Reading Time: 3 minutes

Above: Vincent Kenswil, Jeff Macalonie, Caiphus Moore, Camille Selvon-Abrahams, Anuskha Varsha Sonai and Jason Lindsay. Photo by Mark Lyndersay.

BitDepth#1208 for August 01, 2019

At the final panel discussion at CANTO 2019, the young turks got their turn on the big stage to discuss animation and gaming in the Caribbean.

On the panel were Jason Lindsay of Full Circle Animation, Anuskha Varsha Sonai, founder and CEO of 21Q Caribbean, Camille Selvon-Abrahams, Programme Coordinator for Animation Studies, UTT, Caiphus Moore, visual artist and lecturer at UTT, professional gamer Jeff Macalonie,  and host Vincent Kenswil. 

The short conversation was blunt and to the point.

The Caribbean needs to work together to penetrate the lucrative animation and gaming market.

The region needs to start thinking about its stories as intellectual property to be managed and produced for international markets.

“It’s not just about numbers, it’s about creating a value chain. There needs to be more investment in these businesses and more options for acquiring capital…”

Camille Selvon-Abrahams

Jason Lindsay, a development economist who got involved in animation as an investor pointed out that, “the animation and gaming industry is not prejudiced about what you look like or when you come from.”

Creators also needed to look at the stories that are being told in mass media, stories that are sourced from cultures throughout the world and engineered for general consumption.

“We get hung up on the idea,” Lindsay said, “that everything must sound ethnically correct when the same story can be told with an American accent and reach a much wider audience.”

“Gaming is a US$150 billion business globally this year,” said Caiphus Moore an animation artist who worked extensively abroad before returning to lecture at UTT.

“Half of that is being driven by games for mobile phones. This is very much a global market, and we aren’t participating to the extent that we should be.”

“We need to dominate in our own backyard. We can’t be calling ourselves the best in the region and local companies are sending their work outside.”

“I think we still associate gaming and animation as a kids thing,” Lindsay said.

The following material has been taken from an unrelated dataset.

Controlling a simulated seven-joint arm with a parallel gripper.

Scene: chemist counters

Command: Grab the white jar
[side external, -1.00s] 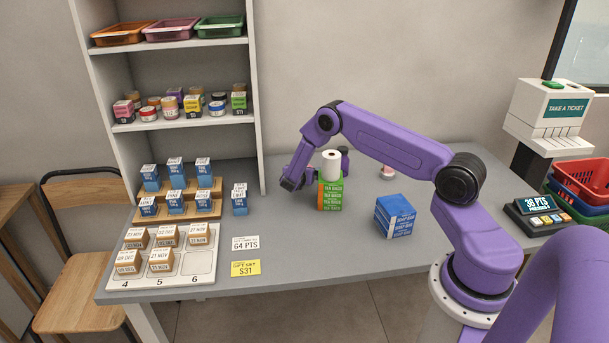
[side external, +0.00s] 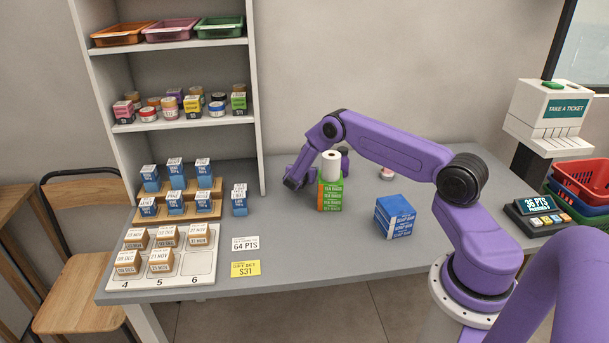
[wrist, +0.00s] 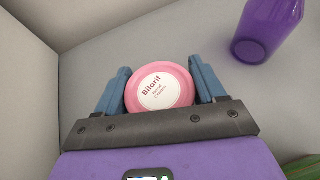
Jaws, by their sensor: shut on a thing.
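A round jar (wrist: 165,92) with a pink rim and a white printed label on its top fills the space between my gripper's two blue fingers in the wrist view. My gripper (wrist: 159,76) is shut on it, one finger against each side. The jar's body below the lid is hidden. In the side view my wrist comes down at the back of the counter, left of the tea boxes; the held jar cannot be made out there. A small pale jar (side external: 387,172) stands apart, farther right on the counter.
Green and orange tea boxes (side external: 330,196) stand near my wrist, with a white cylinder (side external: 331,163) on top. A purple container (wrist: 268,28) stands beyond the right finger. Blue boxes (side external: 395,217) lie to the right. The front middle of the counter (side external: 320,245) is clear.

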“The animation industry is a US$250 billion industry globally.”

Anuskha Varsha Sonai hosted The Game Zone at CANTO 2019, a demonstration of an initiative to drive regional collaboration between animation companies and stakeholders in Suriname, Guyana and Trinidad.

Sonai is creating a pipeline to link talent from throughout the region based on an existing platform, 21qCaribbean.

“What we need is five thousand people working in concert in the Caribbean,” Sonai said.

“The whole reason why we are here is for everyone who is interested to be aware of what is happening.”

“We are talking about founding a sector. It will take time; it will take money. We need to create the push and pull that makes this happen.”

Jeff Macalonie is a former professional gamer who now runs Fuego Curacao, an e-sports league. He began playing games seriously at 14, by 19 was in the top 10 in the Latin American region and was signed to play games professionally. He founded his e-sports league at 21.

“We’re about bringing this opportunity to the Caribbean and Latin American regions,” Macalonie said. Fuego Curacao hosts tournaments and is on the lookout for more talent from the region.

Camille Selvon-Abrahams announced that game studies would be a specialisation in UTT’s animation programme beginning next semester.

“We need to disrupt the education system, we need to change the way we are being taught,” Selvon-Abrahams said.

“It’s not just about numbers, it’s about creating a value chain. There needs to be more investment in these businesses and more options for acquiring capital to develop projects and take the industry to the next level.”

“There is a CXC module for gaming and for animation for the last three years, and we need to push our children to take up these learning opportunities.”